Una circolarità che restituisce la profondità di un essere umano liberato dalla miopia della sola specializzazione professionale e tecnica per rimetterlo in collegamento con il senso profondo dell’educazione. Come già sottolineava Rousseau nell’Emilio (1762) lo scopo dell’educazione è insegnare a vivere, cioè a stare in relazione con il mondo delle cose, degli uomini e con il proprio sé.
Accanto ai saperi insegnati in un’ottica complessa, occorre dunque concepire il rapporto educativo come segnato dalla necessità di trasmettere e approfondire con la riflessione e l’auto-riflessione del docente e del discente, attitudini relazionali fondamentali, come la comprensione, l’empatia, l’intelligenza emotiva.

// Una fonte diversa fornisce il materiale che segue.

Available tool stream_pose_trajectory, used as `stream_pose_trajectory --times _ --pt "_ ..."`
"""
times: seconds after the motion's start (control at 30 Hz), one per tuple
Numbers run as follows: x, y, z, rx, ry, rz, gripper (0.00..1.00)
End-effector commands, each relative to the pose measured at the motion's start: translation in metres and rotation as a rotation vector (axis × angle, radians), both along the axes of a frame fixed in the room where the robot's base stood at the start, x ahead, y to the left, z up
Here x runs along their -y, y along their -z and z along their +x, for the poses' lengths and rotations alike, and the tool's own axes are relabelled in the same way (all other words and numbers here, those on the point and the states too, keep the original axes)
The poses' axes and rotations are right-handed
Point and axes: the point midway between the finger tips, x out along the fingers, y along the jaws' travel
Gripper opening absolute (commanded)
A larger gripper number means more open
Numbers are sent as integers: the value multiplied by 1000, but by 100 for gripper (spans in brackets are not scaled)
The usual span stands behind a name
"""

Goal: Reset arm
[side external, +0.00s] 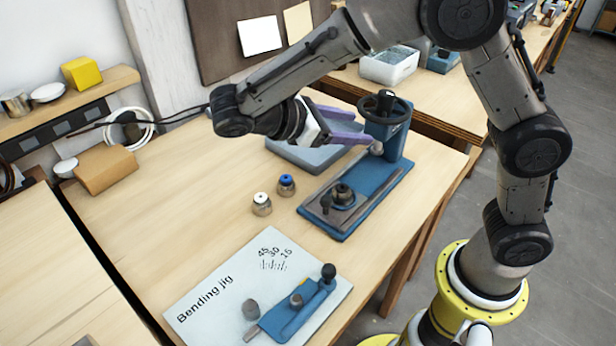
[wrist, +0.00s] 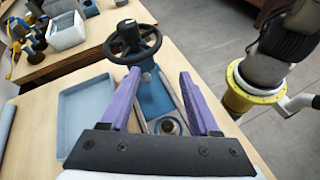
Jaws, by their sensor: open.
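My gripper (side external: 360,130) is open and empty, its two purple fingers apart. In the side external view it hangs above the table, over the grey tray and beside the handwheel of the blue press. In the wrist view my gripper (wrist: 158,92) spreads on either side of the blue press (wrist: 155,98), whose black handwheel (wrist: 132,42) stands ahead. The blue press (side external: 388,190) stands upright on the table with a dark round fitting on its bed. I cannot tell how much clearance lies between the fingers and the press.
A grey-blue tray (side external: 290,150) lies under my gripper. A white-topped bottle (side external: 262,204) and a blue-topped bottle (side external: 286,185) stand left of the press. The bending jig board (side external: 215,300) lies at the front. The table's left part is mostly clear.

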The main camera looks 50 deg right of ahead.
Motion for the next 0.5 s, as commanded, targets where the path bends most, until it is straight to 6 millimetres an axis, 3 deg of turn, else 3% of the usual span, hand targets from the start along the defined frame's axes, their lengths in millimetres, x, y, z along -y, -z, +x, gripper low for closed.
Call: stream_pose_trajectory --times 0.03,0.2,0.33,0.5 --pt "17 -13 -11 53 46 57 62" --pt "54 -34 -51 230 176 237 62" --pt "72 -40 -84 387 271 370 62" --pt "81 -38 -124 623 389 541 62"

Dato che, nelle parole di Morin, un rapporto educativo improntato all’ottica della complessità deve contribuire al raggiungimento di due finalità etico-politiche fondamentali: «stabilire una relazione di controllo reciproco tra la società e gli individui attraverso la democrazia, portare a compimento l’umanità come comunità planetaria».

Un’ottica educativa che recupera una forte carica ideale e prospettica, non riducibile al mito del mercato ma pensata per spingere in avanti lo sviluppo sociale e reinserire la scuola, a pieno titolo, nella società in modo da rifecondarla; in modo latente, esattamente la visione di chi immagina un modello di scuola costruito sulla collaborazione e la partecipazione dei suoi protagonisti e non sullo strapotere di un uomo (o di una donna) solo al comando.
Poiché la preoccupazione che tutti dovremmo avere e che sta in fondo alla base della proposta di Morin è quella espressa dalla domanda provocatoria ma illuminante dello scrittore Jaime Semprun: «a che figli lasceremo il mondo?»